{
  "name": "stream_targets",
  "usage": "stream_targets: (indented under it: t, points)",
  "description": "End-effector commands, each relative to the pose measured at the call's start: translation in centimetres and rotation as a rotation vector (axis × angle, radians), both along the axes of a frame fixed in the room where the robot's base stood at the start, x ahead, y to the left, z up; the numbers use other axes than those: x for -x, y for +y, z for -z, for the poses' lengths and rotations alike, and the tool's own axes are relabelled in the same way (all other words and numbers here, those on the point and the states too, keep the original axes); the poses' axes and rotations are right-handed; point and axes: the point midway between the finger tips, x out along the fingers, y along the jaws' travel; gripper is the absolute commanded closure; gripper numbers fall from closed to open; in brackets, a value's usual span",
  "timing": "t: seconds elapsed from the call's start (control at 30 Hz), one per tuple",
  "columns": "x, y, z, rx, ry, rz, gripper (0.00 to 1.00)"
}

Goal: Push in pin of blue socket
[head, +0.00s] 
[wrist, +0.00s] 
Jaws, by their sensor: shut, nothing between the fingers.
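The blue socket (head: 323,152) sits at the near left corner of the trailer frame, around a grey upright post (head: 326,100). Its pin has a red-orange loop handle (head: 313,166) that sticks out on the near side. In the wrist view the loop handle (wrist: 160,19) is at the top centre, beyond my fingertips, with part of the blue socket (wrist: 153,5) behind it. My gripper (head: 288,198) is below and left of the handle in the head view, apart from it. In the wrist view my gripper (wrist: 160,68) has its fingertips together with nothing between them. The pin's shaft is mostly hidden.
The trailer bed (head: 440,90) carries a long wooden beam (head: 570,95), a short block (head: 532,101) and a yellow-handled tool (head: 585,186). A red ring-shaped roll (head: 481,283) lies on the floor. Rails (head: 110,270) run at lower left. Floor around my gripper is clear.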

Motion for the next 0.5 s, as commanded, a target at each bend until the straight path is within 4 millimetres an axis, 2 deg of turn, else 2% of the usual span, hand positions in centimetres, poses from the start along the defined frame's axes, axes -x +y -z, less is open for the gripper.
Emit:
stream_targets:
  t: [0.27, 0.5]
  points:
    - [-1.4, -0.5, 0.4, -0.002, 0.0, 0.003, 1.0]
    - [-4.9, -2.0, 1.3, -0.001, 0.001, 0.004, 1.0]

TO BE DONE →
All lines above from the one containing "ry, rz, gripper" to the one containing "[wrist, +0.00s]" must be repeated exactly, both lines included, and no others.

TASK RESPONSE →
  "columns": "x, y, z, rx, ry, rz, gripper (0.00 to 1.00)"
}

Goal: Push in pin of blue socket
[head, +0.00s] 
[wrist, +0.00s] 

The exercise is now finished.